If one of Palin’s goals was to erase the perception of her as flighty - a perception encouraged by some McCain lieutenants in the rough aftermath of the failed campaign - it certainly could not have helped to have a staged an out-of-the-blue announcement that shocked even her closest aides and whose theatrics probably tempted Tina Fey and the “Saturday Night Live’’ production crew to abandon their vacations and head to the studio.

“I can’t imagine that anyone saw this coming,’’ said former state senator Kim Elton, a Democrat who is now director of Alaska affairs for the secretary of the federal Department of Interior. “I think the consensus in Alaska was she had her eye on the prize and that the way to get that was being governor.’’

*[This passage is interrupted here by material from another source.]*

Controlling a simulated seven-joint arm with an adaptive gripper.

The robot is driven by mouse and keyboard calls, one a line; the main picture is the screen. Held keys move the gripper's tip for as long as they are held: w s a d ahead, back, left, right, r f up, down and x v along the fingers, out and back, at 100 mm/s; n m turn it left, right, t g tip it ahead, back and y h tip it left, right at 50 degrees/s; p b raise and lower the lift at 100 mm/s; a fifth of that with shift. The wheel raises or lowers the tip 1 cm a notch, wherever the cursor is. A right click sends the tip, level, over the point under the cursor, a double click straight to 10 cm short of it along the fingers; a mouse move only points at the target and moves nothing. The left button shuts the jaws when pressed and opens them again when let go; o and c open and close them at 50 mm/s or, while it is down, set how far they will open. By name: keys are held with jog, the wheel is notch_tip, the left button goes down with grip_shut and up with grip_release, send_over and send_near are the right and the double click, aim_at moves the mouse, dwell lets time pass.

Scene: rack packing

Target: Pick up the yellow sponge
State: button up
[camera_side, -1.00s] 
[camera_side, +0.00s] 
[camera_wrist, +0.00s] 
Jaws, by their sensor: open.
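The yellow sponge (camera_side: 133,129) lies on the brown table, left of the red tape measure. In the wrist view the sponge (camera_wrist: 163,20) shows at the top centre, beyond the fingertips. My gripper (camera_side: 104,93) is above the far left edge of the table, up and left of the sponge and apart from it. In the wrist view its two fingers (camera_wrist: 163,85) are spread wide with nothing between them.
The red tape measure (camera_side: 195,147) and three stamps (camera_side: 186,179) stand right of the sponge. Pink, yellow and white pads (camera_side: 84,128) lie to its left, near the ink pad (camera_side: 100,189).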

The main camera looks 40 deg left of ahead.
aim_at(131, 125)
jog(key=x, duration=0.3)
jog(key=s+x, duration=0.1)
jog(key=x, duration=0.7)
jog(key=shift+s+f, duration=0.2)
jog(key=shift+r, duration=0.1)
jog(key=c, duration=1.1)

And if Palin’s goal is, as she suggested, to put an end to the rush of what she described as hectoring investigations from the news media, the sheer frenzy of the reaction to her decision was a reminder of how difficult that might prove to be.

Jonah Goldberg, an editor at large at the conservative National Review Online, posted an open letter to Palin even before she announced her decision, urging her to use the time before the 2012 race to fill in what he said were deficiencies in her knowledge that had hampered her as a vice presidential candidate.

“So here’s my advice,’’ Goldberg wrote. “Stay home and do your job and your homework. You’ll still be a national figure come the primaries. But if you can’t surprise your detractors with your grasp of policy when you reemerge on the national stage, you won’t win the nomination.’’

Yet the dominant reaction of Republicans has been befuddlement. Her move may play well with her strongest supporters, but her political instincts and stability were once again being questioned in other circles of the party, which had already been wary of her after last year’s election.